Komenda Główna Policji: nowy zespół kontrolny sprawdza, czy podsłuchiwano m.in. dziennikarzy
W Biurze Spraw Wewnętrznych KGP powołano nowy zespół kontrolny, który sprawdza m.in. czy - od 18 czerwca 2014 r. do końca 2015 r. stosowano kontrolę operacyjną wobec dziennikarzy oraz szefów służb specjalnych - poinformował w środę szef KGP nadinsp. Jarosław Szymczyk.
Szymczyk zastrzegł, że nie może mówić o szczegółowych ustaleniach tego zespołu, ze względu na niejawny charakter jego prac.
- Dajemy sobie czas na to, żeby w pełni zweryfikować i sprawdzić, najrzetelniej jak to tylko możliwe, jak te czynności były realizowane i czy nie doszło do ewentualnego przekroczenia uprawnień przez funkcjonariuszy policji - powiedział komendant podczas komisji administracji i spraw wewnętrznych.
Podkreślił, że w tej sprawie Komenda Główna Policji jest w kontakcie z Prokuraturą Okręgową w Warszawie.
"Istnieje lista inwigilowanych dziennikarzy"
Pod koniec 2015 r. ówczesny komendant główny policji insp.

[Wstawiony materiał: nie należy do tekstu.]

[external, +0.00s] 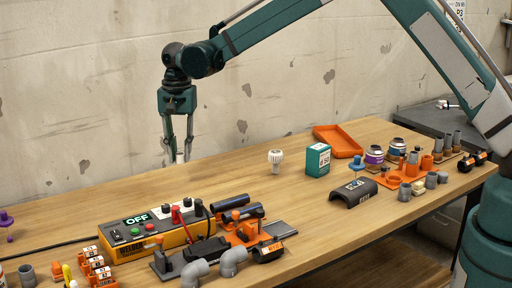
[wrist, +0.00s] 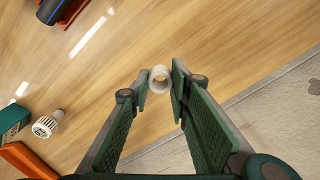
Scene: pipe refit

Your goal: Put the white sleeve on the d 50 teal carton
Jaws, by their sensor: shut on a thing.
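The white sleeve (wrist: 160,79) is a short pale ring between my fingertips in the wrist view. My gripper (wrist: 160,85) is shut on it. In the external view my gripper (external: 181,155) hangs pointing down near the table's back edge, well left of the carton, and the sleeve is a small pale patch at the tips.
A white ribbed bulb (external: 276,160) stands just left of the carton. An orange tray (external: 340,141) lies behind it, and a dark half-pipe saddle (external: 353,193) in front. The welder box (external: 150,238) and grey elbows fill the front left. The wood below my gripper is clear.

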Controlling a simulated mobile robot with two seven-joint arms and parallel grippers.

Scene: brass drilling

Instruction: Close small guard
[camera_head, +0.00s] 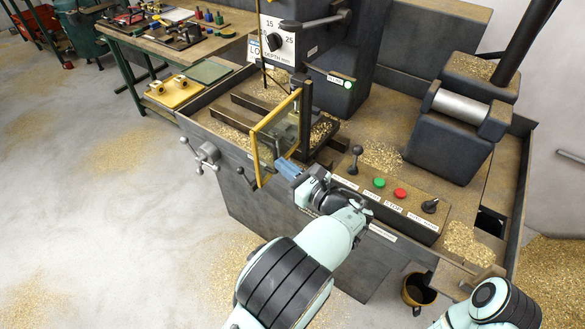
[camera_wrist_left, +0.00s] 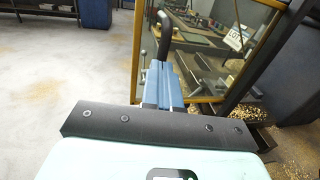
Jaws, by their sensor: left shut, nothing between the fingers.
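The small guard (camera_head: 254,152) is a clear panel in a yellow frame, hinged on a dark post beside the drill table. It stands swung out towards the front edge of the machine. My left gripper (camera_head: 287,168) is shut and empty, with its blue fingers at the lower right part of the panel in the head view. My right gripper is out of view; only part of that arm shows.
A control panel (camera_head: 385,203) with green and red buttons lies right of my left gripper. A crank handle (camera_head: 205,153) sticks out at the front left. A dark cup (camera_head: 417,290) hangs at the front right.

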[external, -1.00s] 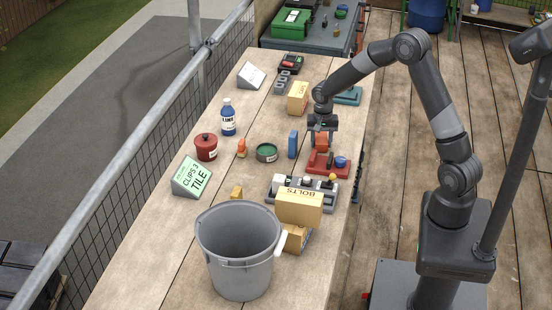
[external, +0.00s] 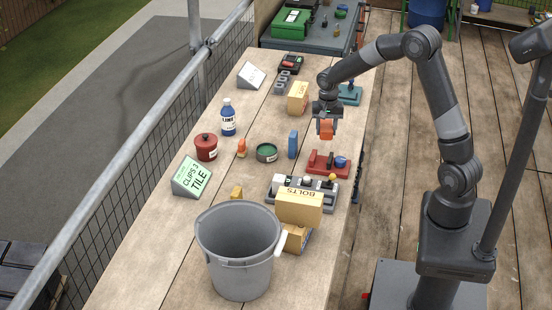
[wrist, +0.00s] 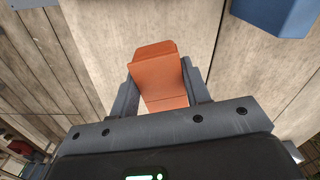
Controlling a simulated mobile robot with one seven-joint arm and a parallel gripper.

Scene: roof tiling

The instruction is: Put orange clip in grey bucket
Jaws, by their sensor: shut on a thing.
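In the wrist view the orange clip (wrist: 160,77) sits between the two fingers of my gripper (wrist: 158,90). The grey bucket (external: 238,270) stands upright at the near end of the bench, well nearer the camera than my gripper. The part of its inside that shows looks empty; its bottom is hidden.
Between my gripper and the bucket stand the BOLTS box (external: 299,207), a grey tray (external: 332,194) of small parts and a green round tin (external: 266,153). A blue block (external: 293,144) stands just left of the clip. A second small orange thing (external: 242,147) lies further left.

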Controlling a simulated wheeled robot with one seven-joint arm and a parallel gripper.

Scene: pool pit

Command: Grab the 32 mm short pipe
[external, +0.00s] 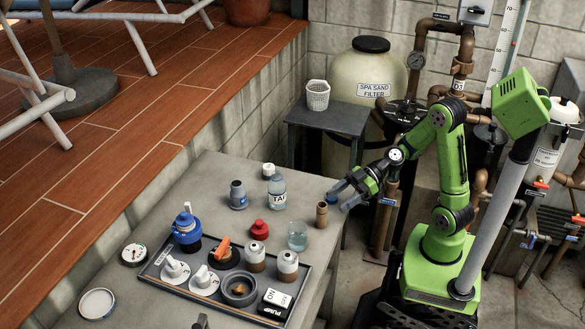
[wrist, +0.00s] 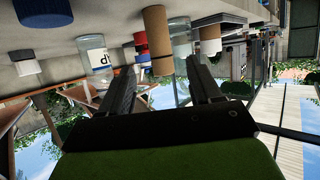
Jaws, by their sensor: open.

Zbigniew Maj powołał grupę, która miała sprawdzić, czy funkcjonariusze BSW podsłuchiwali dziennikarzy w związku z tzw. aferą podsłuchową. W styczniu informowano m.in., że kontrolerzy natrafili na materiały, które świadczą, że w zainteresowaniu śledczych pojawiali się dziennikarze i ich rodziny. Sam Maj mówił wówczas, że wobec dziennikarzy i ich rodzin "były stosowane formy pracy policji".
Sprawa audytu w BSW była w lutym omawiana na posiedzeniu sejmowej komisji spraw wewnętrznych i administracji. Koordynator służb specjalnych Mariusz Kamiński powiedział tam, że "istnieje lista 48 dziennikarzy, którzy w czasach rządów PO i PSL byli inwigilowani przez Agencję Bezpieczeństwa Wewnętrznego". Z kolei 11 marca przekazał posłom sejmowej komisji ds. służb specjalnych listę 52 dziennikarzy, którzy byli w zainteresowaniu operacyjnym ABW i CBA za rządów Platformy. Nie zdradził żadnych nazwisk.
Prokuratura nie wszczęła śledztwa
W lutym KGP przekazała raport z audytu ws. działań funkcjonariuszy Biura Spraw Wewnętrznych w związku z "aferą taśmową" stołecznej prokuraturze okręgowej, która odmówiła wszczęcia śledztwa w tej sprawie. Prokuratura uznała, że raport KGP nie wskazuje na podejrzenie popełnienia przestępstwa, w tym na przekroczenie uprawnień.
- Wobec powyższego sprawozdanie to, które jest opatrzone klauzulą tajności, nie daje podstaw do wszczęcia nowego śledztwa. Nie daje również podstaw do podjęcia na nowo zakończonego postępowania – powiedział wówczas rzecznik prokuratury okręgowej Przemysław Nowak.
Chodzi o postępowanie sprawdzające prowadzone po publikacji "Gazety Wyborczej", która w lutym 2015 r. pisała, że tajna grupa utworzona latem 2014 r. badała, czy za "aferą podsłuchową" stoją byli szefowie ABW, SKW i BOR oraz urzędujący szef CBA. Prokuratura okręgowa odmówiła podjęcia w tej sprawie śledztwa.